GOAL OF THE EXERCISE: Keep only the lines that hold the string "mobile", filtering out the rest of the entries below.

##### GIVEN RECORDS

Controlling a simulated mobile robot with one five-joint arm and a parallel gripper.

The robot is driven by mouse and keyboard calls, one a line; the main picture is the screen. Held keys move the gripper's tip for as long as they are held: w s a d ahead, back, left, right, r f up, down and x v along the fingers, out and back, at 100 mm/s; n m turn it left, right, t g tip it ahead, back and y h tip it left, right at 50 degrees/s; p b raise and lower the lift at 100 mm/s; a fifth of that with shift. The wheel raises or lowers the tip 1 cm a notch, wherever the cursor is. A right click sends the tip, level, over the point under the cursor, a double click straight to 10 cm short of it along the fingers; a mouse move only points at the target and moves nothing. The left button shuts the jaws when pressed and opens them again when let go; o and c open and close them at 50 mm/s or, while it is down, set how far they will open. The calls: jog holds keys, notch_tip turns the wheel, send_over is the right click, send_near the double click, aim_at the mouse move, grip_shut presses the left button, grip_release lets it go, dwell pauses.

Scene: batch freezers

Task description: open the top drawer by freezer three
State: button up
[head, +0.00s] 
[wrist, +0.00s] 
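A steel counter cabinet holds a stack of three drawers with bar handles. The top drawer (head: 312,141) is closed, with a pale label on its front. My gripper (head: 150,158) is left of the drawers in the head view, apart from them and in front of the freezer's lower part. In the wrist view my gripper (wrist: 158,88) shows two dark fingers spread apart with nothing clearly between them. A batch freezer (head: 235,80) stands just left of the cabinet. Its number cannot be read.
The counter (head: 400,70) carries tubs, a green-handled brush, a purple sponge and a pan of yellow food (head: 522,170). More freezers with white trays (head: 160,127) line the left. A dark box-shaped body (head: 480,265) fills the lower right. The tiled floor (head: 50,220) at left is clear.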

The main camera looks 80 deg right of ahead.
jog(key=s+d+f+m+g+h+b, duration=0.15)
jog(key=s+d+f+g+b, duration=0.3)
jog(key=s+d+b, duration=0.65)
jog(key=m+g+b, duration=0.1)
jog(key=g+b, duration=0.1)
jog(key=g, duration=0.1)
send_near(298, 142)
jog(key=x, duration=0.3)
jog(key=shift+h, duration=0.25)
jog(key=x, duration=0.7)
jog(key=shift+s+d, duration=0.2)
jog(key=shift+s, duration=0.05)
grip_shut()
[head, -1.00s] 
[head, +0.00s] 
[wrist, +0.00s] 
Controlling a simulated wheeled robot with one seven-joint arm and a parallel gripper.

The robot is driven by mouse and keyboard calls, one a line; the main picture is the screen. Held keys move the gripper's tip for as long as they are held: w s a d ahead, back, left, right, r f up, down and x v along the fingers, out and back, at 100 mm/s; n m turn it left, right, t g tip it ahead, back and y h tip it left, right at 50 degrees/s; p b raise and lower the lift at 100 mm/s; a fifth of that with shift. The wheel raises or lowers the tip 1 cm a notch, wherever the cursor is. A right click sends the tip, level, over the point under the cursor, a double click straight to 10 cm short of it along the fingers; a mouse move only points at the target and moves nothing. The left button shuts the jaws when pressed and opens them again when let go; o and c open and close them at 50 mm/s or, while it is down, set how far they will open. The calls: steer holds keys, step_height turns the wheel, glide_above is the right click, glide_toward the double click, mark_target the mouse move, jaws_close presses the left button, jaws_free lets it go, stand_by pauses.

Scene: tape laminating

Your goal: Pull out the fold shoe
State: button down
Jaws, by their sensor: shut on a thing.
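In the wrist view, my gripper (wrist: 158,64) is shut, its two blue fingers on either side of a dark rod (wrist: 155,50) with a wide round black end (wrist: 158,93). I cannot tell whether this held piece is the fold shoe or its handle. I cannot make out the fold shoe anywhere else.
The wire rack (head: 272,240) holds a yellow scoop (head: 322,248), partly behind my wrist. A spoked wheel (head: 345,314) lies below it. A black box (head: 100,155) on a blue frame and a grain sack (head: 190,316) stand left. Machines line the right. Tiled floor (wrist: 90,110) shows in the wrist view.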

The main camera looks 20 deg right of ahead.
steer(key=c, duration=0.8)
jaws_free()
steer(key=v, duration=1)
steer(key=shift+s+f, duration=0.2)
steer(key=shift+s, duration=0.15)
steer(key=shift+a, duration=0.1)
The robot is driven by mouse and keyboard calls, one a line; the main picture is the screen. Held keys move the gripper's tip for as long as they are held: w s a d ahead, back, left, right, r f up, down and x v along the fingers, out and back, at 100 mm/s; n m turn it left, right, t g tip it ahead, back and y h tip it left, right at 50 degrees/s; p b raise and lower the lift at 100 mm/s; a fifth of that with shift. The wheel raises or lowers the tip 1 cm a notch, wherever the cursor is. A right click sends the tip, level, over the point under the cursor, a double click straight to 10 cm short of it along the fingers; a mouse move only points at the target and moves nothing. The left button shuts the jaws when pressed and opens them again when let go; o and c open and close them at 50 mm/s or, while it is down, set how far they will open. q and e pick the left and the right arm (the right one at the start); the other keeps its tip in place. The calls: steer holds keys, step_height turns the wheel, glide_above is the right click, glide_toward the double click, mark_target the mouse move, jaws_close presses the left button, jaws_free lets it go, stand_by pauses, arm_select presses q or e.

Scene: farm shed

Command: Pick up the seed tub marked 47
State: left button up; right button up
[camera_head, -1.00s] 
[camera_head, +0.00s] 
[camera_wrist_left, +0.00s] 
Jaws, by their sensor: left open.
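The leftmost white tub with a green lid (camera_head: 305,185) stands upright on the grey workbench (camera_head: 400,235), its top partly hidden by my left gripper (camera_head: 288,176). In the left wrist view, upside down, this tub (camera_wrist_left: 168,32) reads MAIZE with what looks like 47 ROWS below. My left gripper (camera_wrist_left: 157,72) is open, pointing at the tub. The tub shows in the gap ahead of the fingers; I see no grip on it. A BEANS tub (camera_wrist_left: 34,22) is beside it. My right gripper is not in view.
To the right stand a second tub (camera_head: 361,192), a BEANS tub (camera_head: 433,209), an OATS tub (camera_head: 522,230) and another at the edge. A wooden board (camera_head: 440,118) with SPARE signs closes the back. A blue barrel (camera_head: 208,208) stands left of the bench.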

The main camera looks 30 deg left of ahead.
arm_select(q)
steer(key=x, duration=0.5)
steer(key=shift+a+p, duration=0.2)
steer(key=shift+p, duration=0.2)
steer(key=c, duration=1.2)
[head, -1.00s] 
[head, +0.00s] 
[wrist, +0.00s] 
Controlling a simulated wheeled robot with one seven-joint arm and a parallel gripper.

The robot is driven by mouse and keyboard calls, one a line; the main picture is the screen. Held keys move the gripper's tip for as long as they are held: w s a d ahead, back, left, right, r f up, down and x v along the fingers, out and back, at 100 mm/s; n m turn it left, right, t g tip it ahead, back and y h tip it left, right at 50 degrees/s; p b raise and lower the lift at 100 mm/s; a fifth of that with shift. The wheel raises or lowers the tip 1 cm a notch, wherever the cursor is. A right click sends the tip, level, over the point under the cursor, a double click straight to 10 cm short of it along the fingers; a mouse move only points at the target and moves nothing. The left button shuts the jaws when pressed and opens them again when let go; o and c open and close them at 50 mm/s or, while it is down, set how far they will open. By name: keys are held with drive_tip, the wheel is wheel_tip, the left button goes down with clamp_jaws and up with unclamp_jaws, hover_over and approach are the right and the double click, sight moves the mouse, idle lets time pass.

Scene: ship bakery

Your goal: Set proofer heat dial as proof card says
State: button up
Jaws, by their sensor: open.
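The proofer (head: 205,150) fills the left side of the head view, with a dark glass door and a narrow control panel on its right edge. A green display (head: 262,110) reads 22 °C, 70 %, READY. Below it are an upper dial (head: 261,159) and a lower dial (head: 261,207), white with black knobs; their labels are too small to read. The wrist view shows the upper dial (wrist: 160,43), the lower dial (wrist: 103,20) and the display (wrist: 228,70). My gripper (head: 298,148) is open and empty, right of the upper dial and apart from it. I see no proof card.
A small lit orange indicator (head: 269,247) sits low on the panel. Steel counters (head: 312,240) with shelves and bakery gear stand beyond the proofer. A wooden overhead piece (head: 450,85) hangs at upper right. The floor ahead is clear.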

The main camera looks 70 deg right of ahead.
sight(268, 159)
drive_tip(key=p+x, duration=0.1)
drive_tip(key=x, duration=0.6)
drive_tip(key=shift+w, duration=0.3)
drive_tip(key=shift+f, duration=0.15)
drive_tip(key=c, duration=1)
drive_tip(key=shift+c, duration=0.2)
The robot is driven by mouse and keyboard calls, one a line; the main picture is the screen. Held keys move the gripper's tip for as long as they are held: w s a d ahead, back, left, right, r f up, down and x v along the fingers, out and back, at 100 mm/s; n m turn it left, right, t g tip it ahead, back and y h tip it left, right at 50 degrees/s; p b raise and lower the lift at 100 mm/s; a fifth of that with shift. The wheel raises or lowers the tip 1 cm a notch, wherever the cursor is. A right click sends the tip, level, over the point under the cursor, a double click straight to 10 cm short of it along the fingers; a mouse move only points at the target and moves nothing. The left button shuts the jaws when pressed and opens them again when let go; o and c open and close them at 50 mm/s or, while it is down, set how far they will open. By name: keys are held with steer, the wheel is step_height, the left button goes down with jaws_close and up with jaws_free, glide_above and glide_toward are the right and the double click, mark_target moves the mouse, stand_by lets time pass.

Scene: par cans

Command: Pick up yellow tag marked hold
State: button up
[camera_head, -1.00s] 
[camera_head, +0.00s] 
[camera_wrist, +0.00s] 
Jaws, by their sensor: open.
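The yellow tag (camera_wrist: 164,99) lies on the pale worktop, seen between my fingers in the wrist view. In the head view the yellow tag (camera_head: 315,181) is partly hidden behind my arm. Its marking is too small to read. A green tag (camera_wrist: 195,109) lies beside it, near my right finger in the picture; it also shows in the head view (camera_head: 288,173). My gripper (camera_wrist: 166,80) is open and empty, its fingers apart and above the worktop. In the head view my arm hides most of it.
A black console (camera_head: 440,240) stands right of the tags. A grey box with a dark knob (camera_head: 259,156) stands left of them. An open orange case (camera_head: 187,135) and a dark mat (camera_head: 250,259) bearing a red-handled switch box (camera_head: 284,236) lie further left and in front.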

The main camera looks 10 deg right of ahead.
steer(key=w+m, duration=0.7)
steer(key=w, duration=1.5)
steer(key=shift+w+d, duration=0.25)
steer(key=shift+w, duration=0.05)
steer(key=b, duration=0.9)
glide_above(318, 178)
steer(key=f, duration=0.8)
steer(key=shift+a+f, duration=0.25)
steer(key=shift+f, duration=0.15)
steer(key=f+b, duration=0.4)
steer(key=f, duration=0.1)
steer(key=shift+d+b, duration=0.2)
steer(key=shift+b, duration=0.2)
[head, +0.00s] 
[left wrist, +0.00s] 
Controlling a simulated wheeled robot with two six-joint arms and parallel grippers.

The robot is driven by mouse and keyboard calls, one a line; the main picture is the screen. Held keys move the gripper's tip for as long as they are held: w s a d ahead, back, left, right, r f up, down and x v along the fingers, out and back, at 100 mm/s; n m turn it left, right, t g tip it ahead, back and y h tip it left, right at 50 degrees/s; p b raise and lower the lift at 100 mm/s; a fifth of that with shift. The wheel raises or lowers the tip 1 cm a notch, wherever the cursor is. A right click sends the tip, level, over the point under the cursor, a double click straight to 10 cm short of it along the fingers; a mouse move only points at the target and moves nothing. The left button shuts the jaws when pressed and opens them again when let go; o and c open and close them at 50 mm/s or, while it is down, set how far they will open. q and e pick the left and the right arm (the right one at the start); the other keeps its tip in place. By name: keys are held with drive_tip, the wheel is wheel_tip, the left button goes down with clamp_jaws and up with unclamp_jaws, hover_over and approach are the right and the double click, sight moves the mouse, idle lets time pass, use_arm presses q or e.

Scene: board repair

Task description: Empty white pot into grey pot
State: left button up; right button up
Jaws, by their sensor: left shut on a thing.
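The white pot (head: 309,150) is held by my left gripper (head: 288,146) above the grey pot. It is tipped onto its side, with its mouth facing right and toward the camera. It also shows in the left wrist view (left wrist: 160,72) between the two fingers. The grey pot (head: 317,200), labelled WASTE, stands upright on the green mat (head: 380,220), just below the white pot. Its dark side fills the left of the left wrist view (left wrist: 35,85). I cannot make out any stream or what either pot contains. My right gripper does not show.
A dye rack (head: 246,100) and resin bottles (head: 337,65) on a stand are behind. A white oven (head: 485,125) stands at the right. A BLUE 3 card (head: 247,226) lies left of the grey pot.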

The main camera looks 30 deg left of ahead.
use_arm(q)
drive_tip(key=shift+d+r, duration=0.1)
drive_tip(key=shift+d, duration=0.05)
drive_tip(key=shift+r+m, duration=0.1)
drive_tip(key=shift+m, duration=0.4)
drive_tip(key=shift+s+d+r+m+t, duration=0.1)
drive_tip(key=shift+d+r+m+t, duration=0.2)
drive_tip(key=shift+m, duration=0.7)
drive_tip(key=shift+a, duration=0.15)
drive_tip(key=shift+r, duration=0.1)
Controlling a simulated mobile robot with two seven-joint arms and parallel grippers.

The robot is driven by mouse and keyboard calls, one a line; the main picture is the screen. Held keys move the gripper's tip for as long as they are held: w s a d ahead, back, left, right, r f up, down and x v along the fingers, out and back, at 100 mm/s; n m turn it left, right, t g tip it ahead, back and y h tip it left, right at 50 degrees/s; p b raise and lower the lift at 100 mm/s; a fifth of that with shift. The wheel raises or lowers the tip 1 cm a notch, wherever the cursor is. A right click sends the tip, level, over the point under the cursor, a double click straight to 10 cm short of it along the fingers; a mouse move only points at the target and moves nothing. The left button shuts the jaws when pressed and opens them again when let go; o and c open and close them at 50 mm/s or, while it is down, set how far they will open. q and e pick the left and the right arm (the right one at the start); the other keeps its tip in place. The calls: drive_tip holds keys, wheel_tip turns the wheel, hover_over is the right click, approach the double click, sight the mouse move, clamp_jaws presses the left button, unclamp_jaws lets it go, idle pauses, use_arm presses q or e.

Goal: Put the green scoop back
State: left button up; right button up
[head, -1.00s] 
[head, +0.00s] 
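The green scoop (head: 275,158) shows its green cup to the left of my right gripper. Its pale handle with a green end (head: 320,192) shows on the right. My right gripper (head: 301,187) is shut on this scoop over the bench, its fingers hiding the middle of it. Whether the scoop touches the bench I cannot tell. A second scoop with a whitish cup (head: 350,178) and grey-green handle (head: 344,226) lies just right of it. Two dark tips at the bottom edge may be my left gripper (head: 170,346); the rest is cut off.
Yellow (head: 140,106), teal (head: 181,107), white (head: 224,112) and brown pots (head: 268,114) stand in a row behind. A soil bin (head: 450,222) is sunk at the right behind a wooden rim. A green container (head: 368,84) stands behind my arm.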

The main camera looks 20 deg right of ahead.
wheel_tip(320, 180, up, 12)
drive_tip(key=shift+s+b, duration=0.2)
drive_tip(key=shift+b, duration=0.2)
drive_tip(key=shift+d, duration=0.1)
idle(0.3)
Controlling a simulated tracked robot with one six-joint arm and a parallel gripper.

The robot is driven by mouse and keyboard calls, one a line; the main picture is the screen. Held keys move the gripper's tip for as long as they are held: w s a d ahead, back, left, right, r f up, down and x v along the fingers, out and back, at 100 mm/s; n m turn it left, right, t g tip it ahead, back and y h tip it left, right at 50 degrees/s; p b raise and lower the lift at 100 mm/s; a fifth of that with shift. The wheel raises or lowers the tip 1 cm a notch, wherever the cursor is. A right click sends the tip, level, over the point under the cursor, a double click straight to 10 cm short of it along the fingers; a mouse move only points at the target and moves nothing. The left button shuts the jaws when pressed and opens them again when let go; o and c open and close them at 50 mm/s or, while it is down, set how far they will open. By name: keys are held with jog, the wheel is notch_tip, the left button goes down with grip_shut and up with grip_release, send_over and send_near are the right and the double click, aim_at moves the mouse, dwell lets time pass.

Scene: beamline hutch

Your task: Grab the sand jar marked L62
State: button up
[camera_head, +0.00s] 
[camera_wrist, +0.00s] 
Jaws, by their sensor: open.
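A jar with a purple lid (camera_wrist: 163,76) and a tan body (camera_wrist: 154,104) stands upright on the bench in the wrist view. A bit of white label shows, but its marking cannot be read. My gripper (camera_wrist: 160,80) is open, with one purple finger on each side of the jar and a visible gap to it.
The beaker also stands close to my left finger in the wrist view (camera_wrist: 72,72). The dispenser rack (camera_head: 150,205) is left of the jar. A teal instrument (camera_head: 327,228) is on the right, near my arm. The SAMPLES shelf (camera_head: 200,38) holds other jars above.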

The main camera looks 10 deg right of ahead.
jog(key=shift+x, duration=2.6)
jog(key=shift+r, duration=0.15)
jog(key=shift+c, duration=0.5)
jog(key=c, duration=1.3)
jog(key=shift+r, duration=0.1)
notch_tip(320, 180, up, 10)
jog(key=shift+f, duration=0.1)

##########

TASK OUTPUT:
Controlling a simulated mobile robot with one five-joint arm and a parallel gripper.
Controlling a simulated mobile robot with two seven-joint arms and parallel grippers.

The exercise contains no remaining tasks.